Begin at the line that contains "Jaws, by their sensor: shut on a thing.", stop after the line that contains "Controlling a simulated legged", and reproduce only that span, unaltered.

>>

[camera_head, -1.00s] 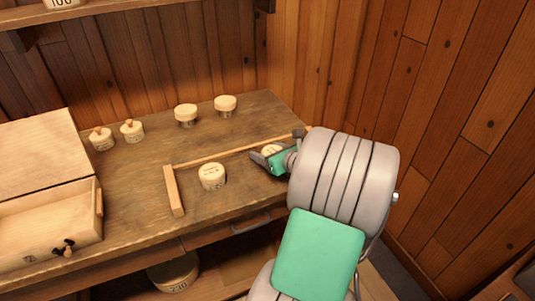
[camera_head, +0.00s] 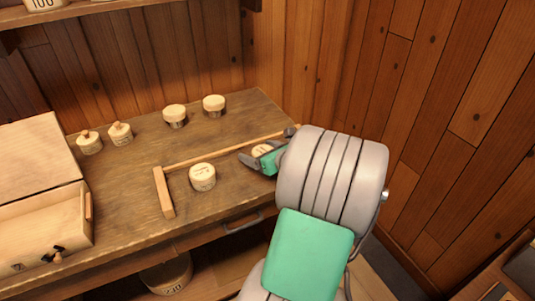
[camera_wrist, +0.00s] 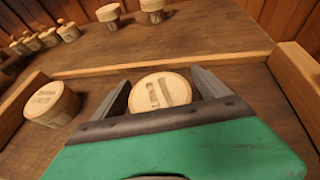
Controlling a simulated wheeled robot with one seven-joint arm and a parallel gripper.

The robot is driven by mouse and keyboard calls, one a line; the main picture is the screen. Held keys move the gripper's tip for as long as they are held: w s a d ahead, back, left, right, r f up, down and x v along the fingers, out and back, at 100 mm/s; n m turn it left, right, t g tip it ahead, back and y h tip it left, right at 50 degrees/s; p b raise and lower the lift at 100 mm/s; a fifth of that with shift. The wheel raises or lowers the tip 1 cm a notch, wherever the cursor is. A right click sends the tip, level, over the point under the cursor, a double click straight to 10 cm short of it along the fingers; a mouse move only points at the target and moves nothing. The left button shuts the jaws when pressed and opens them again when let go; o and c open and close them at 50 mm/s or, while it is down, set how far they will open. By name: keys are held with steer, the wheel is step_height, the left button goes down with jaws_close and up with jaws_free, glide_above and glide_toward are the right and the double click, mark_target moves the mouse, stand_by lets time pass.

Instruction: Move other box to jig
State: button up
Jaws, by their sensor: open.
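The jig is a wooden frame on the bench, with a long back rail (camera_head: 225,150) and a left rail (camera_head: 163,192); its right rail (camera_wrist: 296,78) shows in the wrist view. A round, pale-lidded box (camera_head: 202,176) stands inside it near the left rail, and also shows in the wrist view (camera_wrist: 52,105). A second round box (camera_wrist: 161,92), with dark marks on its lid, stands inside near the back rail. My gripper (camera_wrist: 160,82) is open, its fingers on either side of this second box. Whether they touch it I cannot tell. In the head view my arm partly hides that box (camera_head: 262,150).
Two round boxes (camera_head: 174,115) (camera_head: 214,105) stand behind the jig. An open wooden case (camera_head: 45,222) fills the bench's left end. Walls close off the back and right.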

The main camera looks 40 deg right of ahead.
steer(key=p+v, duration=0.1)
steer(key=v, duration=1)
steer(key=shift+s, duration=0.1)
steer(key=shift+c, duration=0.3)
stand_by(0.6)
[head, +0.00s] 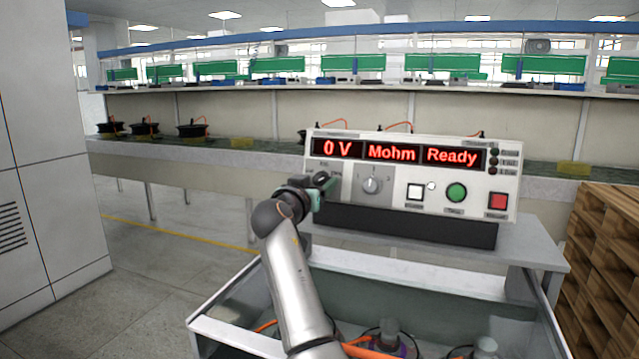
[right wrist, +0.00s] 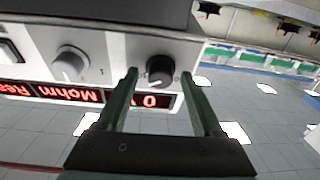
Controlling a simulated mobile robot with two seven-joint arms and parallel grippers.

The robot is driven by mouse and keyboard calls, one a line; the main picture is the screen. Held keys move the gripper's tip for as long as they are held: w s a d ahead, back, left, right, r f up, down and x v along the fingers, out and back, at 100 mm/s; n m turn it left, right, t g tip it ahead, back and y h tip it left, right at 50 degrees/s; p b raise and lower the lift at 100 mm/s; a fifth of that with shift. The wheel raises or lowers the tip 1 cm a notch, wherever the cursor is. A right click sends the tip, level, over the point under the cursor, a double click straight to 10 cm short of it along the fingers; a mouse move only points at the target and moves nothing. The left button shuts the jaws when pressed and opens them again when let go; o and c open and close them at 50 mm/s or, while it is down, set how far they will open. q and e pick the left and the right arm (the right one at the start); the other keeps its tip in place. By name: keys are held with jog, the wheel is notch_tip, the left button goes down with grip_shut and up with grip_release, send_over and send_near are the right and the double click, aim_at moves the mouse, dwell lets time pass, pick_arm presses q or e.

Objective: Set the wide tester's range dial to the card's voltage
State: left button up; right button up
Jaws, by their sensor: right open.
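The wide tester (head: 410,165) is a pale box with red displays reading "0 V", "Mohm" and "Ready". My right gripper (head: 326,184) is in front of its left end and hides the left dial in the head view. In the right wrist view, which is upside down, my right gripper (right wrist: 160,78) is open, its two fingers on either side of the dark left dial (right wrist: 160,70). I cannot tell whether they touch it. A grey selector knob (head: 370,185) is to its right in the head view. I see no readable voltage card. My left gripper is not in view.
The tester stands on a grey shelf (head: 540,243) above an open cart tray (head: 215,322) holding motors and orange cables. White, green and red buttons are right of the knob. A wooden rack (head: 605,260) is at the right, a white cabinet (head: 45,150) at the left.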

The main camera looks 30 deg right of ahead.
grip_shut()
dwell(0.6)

<<
>>

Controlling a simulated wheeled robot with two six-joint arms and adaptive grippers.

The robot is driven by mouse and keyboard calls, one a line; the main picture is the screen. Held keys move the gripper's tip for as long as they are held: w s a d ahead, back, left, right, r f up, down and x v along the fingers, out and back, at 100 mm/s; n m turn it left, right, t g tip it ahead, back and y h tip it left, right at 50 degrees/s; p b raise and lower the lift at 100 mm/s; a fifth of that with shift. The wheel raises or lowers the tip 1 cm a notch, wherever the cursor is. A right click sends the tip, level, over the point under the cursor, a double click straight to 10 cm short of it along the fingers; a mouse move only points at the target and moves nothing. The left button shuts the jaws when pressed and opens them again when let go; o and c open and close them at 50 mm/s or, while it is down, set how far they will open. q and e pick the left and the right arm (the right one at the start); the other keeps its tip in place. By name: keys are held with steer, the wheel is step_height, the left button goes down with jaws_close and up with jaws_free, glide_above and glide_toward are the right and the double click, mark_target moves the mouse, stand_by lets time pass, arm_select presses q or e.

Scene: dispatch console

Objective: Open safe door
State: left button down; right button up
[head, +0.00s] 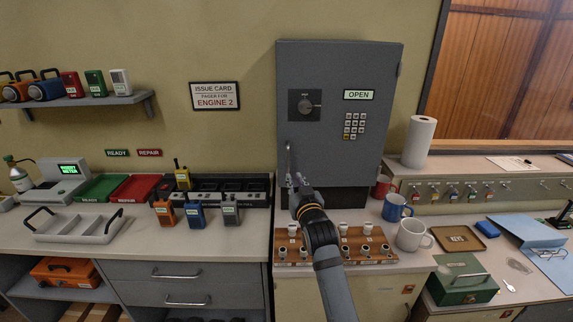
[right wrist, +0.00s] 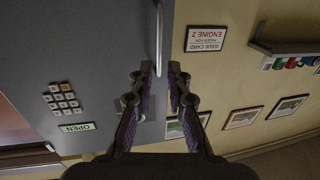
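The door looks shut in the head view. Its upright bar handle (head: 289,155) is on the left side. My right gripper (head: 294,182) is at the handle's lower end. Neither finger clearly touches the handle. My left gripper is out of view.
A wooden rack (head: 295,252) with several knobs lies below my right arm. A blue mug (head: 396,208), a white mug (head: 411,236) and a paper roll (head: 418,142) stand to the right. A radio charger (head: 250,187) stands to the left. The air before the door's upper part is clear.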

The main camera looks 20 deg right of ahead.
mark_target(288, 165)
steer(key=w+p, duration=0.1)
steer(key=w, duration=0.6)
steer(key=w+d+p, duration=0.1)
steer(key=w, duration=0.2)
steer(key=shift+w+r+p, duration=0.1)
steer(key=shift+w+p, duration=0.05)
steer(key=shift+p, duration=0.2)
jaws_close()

<<
>>

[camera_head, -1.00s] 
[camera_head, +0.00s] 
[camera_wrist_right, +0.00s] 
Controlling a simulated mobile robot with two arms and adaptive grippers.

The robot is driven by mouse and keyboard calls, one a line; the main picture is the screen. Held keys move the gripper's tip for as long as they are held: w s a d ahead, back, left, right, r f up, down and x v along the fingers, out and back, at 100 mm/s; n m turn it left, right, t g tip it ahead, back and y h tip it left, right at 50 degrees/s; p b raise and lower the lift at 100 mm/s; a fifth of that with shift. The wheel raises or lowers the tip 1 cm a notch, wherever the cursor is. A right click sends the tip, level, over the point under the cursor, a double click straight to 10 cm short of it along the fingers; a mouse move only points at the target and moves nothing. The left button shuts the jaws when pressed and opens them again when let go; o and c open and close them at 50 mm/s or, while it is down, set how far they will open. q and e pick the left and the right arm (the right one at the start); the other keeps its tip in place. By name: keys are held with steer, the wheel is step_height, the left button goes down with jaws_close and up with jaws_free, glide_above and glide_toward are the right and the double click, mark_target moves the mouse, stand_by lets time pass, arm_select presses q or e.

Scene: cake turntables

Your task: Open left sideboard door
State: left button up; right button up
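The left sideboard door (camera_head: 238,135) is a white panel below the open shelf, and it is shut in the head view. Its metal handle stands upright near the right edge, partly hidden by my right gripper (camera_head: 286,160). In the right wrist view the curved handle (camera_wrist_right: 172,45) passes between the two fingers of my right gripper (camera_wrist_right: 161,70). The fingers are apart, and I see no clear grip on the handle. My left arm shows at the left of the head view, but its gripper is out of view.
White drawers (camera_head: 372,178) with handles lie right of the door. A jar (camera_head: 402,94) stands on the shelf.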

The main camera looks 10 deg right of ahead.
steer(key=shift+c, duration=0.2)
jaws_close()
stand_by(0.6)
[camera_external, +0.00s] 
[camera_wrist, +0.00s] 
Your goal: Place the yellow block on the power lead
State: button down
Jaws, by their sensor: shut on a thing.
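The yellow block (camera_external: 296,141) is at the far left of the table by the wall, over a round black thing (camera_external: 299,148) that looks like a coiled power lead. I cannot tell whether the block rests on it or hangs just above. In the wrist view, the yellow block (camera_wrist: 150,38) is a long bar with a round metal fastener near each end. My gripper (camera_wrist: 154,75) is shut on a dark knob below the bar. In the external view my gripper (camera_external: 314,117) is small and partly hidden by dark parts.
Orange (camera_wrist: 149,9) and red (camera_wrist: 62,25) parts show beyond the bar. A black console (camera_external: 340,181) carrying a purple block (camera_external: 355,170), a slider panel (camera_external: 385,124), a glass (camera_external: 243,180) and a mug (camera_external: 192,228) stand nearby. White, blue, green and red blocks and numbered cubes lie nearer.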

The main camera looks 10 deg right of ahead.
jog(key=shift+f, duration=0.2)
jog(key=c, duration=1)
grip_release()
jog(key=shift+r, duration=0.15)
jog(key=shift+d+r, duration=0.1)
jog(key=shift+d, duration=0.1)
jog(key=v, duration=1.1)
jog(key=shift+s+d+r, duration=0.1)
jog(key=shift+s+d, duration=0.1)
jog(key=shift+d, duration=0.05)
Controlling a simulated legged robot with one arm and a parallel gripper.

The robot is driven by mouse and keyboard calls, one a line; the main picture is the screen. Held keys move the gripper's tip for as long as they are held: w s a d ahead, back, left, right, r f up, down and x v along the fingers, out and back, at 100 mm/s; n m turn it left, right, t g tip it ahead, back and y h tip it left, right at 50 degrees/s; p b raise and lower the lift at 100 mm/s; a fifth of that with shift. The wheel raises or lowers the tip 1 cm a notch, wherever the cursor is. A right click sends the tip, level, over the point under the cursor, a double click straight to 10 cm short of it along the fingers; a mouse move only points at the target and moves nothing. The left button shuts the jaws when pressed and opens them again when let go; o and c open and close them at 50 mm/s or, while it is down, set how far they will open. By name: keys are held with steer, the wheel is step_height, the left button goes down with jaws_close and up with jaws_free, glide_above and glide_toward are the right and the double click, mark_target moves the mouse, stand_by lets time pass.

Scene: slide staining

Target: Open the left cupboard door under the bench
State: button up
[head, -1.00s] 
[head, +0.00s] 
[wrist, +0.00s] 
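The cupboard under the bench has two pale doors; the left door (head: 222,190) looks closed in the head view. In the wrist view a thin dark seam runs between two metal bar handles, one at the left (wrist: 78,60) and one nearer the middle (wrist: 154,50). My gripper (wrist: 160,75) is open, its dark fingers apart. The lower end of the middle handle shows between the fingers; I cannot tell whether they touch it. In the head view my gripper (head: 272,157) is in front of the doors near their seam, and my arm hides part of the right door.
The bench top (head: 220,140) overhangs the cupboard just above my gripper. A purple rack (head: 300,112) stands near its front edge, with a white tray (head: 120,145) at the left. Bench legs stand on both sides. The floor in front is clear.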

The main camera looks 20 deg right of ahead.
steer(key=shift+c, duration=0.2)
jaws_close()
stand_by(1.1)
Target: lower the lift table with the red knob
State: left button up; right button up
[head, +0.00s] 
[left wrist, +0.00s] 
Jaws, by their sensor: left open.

<<

*Task result:*
Jaws, by their sensor: shut on a thing.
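The yellow block (camera_external: 296,141) is at the far left of the table by the wall, over a round black thing (camera_external: 299,148) that looks like a coiled power lead. I cannot tell whether the block rests on it or hangs just above. In the wrist view, the yellow block (camera_wrist: 150,38) is a long bar with a round metal fastener near each end. My gripper (camera_wrist: 154,75) is shut on a dark knob below the bar. In the external view my gripper (camera_external: 314,117) is small and partly hidden by dark parts.
Orange (camera_wrist: 149,9) and red (camera_wrist: 62,25) parts show beyond the bar. A black console (camera_external: 340,181) carrying a purple block (camera_external: 355,170), a slider panel (camera_external: 385,124), a glass (camera_external: 243,180) and a mug (camera_external: 192,228) stand nearby. White, blue, green and red blocks and numbered cubes lie nearer.

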The main camera looks 10 deg right of ahead.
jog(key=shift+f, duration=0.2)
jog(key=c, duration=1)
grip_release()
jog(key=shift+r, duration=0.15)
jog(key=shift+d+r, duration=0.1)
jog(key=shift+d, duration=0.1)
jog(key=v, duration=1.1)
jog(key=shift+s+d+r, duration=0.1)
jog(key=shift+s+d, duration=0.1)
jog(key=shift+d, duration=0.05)
Controlling a simulated legged robot with one arm and a parallel gripper.

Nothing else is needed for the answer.